J Cannibal swore he wasn’t jumping the Halloween season by staging his multimedia extravaganza in September. See, he and his Black Ocean company did their first of these last January; the timing, then and now, just happened to be right for a zombie night, and can you ever go wrong with the undead?
“Zombie does huge here,” said Coolidge staff manager Jillian Maryonovich as a crowd of roughly 350 — a quarter in zombie attire — assembled. Once inside, they proved an enthusiastic (cheering virtually everything), polite, sober audience. “It’s a great crowd,” said Cannibal, who is also part of Black Cat Burlesque. “In Boston, apathy tends to be endemic, but we get a lively crowd.” In real-life an undertaker, Cannibal was a tall, benevolent host. He sported a swath of black make-up across his jaw and mouth and wore a modified biker’s jacket with “J CANNIBAL” emblazoned across the back. He introduced the funereal band Humanwine, who played as the audience filed in; he introduced James Royalty, sword swallower and human blockhead, and Royalty’s “zombie slave” Alexandria, who allowed her face to be pressed into crushed glass.
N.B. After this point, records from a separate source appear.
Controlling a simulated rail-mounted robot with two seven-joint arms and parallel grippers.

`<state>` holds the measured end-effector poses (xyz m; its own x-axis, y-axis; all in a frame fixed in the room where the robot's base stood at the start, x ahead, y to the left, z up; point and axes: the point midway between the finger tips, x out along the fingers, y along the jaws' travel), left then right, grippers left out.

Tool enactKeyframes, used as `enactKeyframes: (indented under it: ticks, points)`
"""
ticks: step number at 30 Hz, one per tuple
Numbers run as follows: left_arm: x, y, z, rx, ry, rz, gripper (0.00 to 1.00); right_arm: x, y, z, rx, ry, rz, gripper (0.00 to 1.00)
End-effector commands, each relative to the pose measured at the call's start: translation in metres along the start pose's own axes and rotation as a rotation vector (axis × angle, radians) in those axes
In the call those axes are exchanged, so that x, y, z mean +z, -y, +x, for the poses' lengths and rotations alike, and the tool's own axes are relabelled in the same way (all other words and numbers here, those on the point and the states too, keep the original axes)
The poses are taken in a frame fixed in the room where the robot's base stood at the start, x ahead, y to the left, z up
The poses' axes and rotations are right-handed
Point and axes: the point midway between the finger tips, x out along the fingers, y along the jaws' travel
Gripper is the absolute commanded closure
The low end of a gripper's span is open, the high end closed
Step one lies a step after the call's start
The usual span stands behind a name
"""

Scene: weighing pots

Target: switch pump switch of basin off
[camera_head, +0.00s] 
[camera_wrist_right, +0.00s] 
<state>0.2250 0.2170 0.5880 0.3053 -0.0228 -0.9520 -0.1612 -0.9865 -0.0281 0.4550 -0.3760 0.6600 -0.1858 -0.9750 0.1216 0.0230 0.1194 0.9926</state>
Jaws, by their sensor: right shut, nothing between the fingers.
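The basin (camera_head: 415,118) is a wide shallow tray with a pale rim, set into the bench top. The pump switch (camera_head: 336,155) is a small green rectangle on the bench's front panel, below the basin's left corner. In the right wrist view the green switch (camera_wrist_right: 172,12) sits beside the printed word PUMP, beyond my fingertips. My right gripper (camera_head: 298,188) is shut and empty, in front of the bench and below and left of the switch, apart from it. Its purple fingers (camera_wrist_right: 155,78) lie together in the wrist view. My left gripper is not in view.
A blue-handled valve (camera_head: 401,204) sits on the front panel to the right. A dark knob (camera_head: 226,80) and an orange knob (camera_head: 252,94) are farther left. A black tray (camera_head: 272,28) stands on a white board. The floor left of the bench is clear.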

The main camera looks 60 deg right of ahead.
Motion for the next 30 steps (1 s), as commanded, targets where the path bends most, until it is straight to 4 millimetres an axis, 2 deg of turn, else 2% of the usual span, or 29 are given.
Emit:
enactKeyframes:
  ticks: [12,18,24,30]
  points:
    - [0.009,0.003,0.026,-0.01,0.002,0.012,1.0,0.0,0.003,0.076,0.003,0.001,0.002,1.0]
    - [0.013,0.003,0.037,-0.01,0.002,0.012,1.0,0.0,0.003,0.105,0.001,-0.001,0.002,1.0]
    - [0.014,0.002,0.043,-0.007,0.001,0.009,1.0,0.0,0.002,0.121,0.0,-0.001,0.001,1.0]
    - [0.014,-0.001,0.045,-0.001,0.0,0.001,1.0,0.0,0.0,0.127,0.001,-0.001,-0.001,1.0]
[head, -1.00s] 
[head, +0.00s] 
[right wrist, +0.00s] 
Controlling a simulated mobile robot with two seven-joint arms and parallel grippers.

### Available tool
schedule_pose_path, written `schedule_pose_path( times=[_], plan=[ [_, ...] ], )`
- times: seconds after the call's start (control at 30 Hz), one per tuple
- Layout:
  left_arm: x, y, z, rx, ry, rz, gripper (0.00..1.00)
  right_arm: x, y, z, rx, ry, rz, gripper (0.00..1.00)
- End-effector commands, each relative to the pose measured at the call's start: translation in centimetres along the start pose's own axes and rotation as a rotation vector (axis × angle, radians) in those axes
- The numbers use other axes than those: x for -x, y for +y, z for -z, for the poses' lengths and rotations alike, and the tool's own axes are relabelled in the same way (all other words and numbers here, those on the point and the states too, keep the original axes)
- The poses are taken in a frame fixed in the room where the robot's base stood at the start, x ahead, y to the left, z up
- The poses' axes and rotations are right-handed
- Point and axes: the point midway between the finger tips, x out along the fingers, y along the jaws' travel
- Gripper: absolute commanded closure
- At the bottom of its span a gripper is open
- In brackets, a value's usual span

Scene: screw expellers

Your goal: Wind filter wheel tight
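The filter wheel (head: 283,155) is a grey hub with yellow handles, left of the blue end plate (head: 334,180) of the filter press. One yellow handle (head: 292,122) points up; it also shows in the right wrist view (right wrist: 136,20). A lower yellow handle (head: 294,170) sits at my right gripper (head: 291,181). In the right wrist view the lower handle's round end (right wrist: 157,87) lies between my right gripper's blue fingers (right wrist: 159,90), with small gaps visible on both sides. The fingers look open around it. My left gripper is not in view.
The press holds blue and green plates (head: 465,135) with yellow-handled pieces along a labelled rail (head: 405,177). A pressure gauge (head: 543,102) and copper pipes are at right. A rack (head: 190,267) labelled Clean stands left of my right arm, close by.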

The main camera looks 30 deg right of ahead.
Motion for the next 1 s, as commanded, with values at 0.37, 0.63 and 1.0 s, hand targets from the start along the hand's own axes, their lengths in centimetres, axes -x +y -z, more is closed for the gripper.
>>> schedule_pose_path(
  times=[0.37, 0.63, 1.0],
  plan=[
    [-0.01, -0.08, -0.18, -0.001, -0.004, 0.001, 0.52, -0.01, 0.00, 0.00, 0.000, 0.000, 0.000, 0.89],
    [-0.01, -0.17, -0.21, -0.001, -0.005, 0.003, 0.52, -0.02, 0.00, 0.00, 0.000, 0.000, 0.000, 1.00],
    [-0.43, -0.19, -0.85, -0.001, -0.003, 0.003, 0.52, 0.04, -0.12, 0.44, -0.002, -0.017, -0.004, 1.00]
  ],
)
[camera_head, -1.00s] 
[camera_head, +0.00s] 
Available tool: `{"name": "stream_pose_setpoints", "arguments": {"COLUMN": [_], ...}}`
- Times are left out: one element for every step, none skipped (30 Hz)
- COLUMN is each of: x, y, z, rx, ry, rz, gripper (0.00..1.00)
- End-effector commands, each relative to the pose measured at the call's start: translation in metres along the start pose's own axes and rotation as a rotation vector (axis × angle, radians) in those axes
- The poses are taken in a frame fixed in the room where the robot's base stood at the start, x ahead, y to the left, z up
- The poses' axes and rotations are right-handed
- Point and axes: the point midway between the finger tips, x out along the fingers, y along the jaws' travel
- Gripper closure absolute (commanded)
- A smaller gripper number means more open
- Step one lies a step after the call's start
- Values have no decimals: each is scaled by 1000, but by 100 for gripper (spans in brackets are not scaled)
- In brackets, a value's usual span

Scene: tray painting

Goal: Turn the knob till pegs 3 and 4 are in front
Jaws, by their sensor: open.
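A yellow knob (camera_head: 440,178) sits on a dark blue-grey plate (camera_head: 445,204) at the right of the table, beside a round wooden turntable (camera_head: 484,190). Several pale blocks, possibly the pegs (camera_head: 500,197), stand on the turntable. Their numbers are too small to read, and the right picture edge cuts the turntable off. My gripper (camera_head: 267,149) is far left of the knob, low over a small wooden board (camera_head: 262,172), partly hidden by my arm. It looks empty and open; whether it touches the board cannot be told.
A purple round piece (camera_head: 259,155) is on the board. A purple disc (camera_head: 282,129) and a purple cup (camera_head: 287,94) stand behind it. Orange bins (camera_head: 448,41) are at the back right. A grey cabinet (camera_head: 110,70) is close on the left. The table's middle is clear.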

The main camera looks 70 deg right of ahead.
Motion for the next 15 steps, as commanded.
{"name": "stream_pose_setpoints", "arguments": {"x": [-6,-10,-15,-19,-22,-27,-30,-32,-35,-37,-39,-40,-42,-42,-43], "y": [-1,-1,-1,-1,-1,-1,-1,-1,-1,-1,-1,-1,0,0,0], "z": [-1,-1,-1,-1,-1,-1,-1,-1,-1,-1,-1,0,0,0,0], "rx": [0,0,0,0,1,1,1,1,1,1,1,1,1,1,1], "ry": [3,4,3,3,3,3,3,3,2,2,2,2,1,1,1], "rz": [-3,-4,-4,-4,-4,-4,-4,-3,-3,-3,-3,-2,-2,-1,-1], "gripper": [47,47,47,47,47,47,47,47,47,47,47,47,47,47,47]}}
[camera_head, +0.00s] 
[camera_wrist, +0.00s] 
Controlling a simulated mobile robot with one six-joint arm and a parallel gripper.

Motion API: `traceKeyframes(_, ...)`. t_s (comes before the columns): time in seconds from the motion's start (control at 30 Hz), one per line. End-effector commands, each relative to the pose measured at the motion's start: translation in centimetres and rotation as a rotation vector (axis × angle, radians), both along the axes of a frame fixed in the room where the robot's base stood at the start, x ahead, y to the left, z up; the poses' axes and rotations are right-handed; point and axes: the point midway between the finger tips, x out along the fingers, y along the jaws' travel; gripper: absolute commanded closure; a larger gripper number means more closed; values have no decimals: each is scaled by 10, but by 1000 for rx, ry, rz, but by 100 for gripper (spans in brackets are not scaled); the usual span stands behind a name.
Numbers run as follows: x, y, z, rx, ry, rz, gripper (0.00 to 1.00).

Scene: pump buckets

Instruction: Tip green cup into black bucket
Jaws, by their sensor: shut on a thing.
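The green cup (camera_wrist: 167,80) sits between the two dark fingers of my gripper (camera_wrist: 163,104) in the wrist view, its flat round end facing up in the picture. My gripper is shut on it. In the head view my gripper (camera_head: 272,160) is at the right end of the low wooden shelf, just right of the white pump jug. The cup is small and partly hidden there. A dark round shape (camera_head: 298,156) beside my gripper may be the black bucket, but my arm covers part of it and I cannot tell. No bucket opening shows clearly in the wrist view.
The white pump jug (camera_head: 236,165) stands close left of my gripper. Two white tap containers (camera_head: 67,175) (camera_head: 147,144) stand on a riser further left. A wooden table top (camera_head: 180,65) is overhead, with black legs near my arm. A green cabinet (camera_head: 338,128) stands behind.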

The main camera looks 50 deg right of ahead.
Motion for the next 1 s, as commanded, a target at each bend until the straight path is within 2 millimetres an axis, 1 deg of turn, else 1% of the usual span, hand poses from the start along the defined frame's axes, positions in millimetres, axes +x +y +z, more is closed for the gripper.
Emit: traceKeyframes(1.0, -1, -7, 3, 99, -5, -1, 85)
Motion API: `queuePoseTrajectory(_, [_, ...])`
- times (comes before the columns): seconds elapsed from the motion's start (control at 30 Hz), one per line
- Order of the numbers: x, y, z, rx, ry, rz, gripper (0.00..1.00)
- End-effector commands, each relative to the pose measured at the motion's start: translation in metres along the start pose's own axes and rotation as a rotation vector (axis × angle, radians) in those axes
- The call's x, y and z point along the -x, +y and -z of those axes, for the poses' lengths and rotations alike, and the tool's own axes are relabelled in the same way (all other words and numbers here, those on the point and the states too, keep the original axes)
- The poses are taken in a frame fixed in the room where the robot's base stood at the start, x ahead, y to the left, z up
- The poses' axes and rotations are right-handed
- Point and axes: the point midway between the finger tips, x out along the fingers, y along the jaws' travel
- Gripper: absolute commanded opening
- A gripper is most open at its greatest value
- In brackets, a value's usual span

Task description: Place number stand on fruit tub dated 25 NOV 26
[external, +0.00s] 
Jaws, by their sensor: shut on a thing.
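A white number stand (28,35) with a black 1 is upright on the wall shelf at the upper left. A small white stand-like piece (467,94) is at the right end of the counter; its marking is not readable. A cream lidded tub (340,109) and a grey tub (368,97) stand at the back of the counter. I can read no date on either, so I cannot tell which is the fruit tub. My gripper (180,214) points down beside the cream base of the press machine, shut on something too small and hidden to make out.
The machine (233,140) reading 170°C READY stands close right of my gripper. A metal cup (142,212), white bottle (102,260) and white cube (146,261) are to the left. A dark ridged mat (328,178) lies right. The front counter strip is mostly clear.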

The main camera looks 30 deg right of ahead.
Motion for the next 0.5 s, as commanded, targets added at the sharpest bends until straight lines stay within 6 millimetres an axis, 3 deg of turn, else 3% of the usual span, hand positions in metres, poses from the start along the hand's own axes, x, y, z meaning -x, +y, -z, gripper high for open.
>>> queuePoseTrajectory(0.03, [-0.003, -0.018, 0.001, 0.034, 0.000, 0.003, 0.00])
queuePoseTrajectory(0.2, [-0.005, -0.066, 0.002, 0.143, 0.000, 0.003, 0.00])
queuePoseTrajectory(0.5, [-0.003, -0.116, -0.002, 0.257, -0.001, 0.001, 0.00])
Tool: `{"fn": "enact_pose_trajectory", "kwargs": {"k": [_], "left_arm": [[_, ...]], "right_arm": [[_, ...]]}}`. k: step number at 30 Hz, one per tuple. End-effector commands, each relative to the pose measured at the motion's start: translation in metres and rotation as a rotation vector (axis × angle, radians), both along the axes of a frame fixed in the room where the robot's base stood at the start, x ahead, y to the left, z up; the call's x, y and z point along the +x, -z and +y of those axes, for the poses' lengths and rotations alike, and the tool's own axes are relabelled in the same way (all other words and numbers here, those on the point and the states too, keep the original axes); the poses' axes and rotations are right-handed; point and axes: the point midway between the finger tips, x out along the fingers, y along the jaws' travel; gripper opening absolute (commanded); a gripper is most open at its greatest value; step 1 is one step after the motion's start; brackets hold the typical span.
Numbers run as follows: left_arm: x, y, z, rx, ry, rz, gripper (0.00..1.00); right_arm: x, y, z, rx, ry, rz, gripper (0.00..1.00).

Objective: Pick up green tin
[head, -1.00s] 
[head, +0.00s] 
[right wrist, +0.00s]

He introduced Dottie Lux, a zombie-burlesque dancer from New York, who got down to pasties and panties to dance jerkily to “Dedicated to the One I Love.”
The entertainment just didn’t let up. There was more humor than horror, especially during the audience zombie contest, where 10 contestants competed and a dead Elvis won. The only person really hooted at was dressed as the late Steve Irwin and carrying a mini-crocodile. “Too soon!” someone yelled.
The Coolidge curtains parted and the screen dropped down for the John Landis version of Michael Jackson’s “Thriller” replete with Jackson-as-werewolf and, yes, more zombies. When the ghouls rose up from their graves in the video, the screen rose and Mary Widow of Black Cat Burlesque led six other dancers through a zombie dance routine as the funky music played. Then the screen lowered, “Thriller” finished, and after a screening of the 1977 cult zombie film Shock Waves our zombies marched peacefully home.